### [OBJECTIVE]
Please output only the lines that run from the line containing "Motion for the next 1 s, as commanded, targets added" through the end of the material below, exactly.

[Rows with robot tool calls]
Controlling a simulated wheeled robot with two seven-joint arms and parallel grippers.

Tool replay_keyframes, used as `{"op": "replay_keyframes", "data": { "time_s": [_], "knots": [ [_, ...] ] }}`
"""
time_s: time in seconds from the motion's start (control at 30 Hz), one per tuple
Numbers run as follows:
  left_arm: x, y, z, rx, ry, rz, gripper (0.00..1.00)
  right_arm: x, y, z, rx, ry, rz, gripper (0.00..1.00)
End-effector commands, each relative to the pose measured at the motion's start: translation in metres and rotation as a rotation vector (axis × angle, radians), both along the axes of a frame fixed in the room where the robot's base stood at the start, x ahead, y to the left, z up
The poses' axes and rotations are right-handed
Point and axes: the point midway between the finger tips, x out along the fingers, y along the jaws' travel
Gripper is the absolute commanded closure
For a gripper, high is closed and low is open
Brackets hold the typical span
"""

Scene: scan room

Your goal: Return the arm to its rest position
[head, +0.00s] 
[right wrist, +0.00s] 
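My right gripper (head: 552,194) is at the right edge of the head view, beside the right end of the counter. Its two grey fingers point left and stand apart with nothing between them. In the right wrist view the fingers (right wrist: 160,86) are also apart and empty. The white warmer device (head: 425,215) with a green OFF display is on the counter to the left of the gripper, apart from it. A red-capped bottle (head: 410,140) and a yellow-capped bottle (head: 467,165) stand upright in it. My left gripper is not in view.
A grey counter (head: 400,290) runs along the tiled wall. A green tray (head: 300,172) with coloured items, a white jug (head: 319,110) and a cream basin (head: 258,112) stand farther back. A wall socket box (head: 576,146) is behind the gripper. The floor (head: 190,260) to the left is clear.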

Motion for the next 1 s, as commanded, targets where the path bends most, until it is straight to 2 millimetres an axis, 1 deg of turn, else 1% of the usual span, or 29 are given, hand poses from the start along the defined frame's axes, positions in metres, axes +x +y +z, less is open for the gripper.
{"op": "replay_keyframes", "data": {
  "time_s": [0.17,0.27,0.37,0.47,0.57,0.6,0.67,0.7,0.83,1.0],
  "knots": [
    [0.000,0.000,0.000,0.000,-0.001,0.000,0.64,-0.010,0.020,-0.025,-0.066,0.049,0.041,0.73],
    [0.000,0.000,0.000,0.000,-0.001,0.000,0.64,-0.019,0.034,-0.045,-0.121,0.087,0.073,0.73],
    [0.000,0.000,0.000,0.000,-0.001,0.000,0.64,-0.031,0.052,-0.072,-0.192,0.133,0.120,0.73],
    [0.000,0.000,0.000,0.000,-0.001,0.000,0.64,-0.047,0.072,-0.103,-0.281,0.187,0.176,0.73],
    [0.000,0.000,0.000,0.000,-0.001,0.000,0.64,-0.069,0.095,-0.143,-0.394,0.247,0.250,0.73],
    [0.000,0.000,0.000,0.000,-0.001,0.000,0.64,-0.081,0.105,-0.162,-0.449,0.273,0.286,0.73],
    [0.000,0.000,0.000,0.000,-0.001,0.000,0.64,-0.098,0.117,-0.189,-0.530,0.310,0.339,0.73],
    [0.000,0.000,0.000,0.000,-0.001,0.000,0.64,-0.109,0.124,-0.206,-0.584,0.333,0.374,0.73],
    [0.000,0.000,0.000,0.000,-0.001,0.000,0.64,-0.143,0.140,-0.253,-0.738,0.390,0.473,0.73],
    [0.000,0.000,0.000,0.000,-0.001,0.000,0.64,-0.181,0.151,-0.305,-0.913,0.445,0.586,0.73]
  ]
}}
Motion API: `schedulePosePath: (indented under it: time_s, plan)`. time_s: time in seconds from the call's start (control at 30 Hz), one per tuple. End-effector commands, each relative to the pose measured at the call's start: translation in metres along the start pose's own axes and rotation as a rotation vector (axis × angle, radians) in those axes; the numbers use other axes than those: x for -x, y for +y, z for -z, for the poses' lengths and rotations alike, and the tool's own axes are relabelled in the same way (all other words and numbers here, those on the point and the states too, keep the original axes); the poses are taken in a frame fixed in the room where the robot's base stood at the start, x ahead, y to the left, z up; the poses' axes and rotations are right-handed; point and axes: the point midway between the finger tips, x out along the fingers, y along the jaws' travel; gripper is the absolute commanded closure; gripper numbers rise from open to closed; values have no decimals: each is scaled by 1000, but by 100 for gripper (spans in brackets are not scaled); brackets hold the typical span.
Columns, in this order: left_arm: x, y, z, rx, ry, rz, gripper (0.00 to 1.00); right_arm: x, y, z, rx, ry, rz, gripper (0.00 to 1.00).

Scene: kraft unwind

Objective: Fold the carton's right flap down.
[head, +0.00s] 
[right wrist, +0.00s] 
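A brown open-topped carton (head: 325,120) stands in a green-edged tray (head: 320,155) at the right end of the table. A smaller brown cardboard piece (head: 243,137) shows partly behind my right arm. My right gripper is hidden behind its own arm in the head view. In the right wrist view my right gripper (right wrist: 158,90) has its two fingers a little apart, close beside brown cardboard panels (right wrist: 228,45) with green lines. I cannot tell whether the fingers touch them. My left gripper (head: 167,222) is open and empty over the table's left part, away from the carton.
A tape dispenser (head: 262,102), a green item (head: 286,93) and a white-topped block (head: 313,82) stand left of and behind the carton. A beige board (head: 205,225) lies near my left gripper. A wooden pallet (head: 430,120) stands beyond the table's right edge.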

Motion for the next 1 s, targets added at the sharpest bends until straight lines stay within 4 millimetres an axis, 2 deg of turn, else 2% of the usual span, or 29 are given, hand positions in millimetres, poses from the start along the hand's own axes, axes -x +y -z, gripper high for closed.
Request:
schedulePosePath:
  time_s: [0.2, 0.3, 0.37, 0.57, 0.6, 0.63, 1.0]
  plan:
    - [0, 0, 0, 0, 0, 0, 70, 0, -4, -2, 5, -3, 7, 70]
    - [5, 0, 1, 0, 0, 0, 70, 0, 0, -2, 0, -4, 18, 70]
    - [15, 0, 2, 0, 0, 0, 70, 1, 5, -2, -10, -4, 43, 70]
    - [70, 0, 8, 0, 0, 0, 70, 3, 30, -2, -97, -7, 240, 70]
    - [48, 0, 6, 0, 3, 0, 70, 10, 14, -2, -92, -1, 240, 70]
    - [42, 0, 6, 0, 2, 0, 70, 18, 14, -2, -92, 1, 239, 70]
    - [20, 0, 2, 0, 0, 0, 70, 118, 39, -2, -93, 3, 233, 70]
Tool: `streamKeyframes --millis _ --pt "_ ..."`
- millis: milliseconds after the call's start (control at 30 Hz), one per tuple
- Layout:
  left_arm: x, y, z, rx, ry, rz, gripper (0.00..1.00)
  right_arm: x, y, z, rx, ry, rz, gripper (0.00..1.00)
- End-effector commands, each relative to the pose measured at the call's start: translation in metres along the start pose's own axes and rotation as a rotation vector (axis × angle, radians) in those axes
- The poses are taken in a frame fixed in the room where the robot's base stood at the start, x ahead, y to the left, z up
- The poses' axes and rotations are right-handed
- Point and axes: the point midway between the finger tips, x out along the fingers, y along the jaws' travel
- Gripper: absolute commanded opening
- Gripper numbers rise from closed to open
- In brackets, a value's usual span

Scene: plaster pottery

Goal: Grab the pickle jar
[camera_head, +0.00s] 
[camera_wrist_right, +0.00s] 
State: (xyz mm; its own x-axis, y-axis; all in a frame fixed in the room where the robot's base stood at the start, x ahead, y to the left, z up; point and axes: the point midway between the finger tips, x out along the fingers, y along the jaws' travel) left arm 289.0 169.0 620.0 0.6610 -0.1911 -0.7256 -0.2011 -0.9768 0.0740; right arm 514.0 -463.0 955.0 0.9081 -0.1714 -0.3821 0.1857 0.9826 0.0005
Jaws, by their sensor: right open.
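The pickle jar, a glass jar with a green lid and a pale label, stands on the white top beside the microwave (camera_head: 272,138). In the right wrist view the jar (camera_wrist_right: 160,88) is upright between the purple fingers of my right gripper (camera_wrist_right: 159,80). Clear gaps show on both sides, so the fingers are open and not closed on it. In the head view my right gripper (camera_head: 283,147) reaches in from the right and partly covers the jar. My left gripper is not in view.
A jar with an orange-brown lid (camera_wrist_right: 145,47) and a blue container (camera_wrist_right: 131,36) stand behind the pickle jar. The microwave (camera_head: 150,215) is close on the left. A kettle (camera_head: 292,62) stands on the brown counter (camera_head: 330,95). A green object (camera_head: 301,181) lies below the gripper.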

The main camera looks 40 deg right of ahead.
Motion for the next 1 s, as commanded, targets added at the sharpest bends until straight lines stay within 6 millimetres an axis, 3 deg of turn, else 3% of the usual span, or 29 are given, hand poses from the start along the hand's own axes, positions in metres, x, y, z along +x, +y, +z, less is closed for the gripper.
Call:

### [TASK RESULT]
Motion for the next 1 s, as commanded, targets added at the sharpest bends until straight lines stay within 6 millimetres an axis, 3 deg of turn, else 3% of the usual span, or 29 are given, hand poses from the start along the hand's own axes, positions in metres, x, y, z along +x, +y, +z, less is closed for the gripper.
Call:

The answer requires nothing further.